Deployment lifecycle
Once the pattern is established, each service can follow the same path: containerize the service, build for the correct architecture, push to OCIR, verify scan results, create or update the hosted application, activate a deployment, and watch logs during the first smoke test.

Figure: Repeatable deployment lifecycle for hosted applications.
Key implementation lessons
The migration surfaced a few patterns that are useful for any team deploying agentic applications on a managed platform.
| Lesson | Why it matters |
| Do not hard-code localhost or internal URLs | Hosted applications receive managed invoke endpoints. Service addresses should come from environment configuration. |
| Treat identity and address as separate concerns | An agent may run at one endpoint but still need a stable registered identity for authorization and tool access. |
| Plan service-to-service authentication early | Every internal call should use a consistent bearer-token pattern instead of mixing custom auth approaches. |
| Use readiness separately from liveness | /health should indicate the process is alive; /ready should indicate the service is initialized and ready for traffic. |
| Make observability a first-day feature | Correlation IDs, OCI Logging, and trace context make asynchronous workflows much easier to debug. |
| Use configuration as code | Generating environment configuration from a single source reduces manual console errors. |
| Map cross-region calls deliberately | Latency, token audience, scope, and data residency should be understood before production rollout. |
Conclusion
OCI Enterprise AI Agent Hub gives teams a managed way to deploy, scale, secure, and observe containerized AI services.
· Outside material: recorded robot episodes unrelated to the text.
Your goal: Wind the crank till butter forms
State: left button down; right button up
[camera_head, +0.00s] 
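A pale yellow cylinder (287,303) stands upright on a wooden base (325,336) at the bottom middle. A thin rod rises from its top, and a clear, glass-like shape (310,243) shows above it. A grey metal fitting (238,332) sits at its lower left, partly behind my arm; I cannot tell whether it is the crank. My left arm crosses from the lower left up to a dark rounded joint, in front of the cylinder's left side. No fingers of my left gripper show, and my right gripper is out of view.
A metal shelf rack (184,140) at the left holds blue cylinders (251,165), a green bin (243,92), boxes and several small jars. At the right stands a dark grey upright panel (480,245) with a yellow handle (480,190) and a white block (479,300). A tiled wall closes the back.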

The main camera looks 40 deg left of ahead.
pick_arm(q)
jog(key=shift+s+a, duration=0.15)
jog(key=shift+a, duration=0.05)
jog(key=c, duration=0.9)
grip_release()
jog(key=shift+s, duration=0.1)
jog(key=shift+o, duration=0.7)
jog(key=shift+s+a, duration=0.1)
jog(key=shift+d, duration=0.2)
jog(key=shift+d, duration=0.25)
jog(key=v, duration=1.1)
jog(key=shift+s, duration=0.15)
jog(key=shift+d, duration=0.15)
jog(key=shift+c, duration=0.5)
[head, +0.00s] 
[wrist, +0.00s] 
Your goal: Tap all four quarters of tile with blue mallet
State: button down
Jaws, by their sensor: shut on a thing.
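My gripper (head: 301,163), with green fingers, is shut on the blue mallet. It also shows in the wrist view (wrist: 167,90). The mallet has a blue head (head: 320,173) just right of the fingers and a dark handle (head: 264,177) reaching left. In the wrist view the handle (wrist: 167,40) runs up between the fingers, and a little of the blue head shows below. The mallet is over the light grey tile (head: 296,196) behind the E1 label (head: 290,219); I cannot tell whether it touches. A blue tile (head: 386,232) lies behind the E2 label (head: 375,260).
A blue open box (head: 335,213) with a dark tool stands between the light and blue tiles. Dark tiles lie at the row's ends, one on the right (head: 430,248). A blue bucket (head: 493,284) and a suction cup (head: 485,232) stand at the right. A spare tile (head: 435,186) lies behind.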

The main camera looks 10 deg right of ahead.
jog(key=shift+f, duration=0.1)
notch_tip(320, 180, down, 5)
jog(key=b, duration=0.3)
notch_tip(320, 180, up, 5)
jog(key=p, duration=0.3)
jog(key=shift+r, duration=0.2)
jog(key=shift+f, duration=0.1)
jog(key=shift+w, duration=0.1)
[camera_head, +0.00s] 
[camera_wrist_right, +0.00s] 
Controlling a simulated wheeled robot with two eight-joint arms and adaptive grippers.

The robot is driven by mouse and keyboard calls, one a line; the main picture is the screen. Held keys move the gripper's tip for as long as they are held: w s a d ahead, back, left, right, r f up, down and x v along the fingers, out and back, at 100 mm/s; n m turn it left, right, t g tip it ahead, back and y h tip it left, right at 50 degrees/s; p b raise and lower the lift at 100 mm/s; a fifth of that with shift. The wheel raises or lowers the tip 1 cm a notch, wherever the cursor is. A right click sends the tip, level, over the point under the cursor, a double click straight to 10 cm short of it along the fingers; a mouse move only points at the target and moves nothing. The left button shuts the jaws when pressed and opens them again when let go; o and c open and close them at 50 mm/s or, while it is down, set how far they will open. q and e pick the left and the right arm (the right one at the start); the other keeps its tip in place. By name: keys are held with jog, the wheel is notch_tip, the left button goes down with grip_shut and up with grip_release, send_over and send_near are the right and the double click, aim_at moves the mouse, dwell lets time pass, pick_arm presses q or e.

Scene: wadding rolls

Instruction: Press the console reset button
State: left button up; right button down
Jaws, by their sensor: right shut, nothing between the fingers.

For multi-agent workflows, the platform is most effective when each service has a clear responsibility, configuration is centralized, deployments use versioned images, and observability is built in from the start.
The result is a deployment model that is easier to operate than self-managed infrastructure while still supporting complex enterprise workflows such as document parsing, rule-driven generation, tool execution, and human review.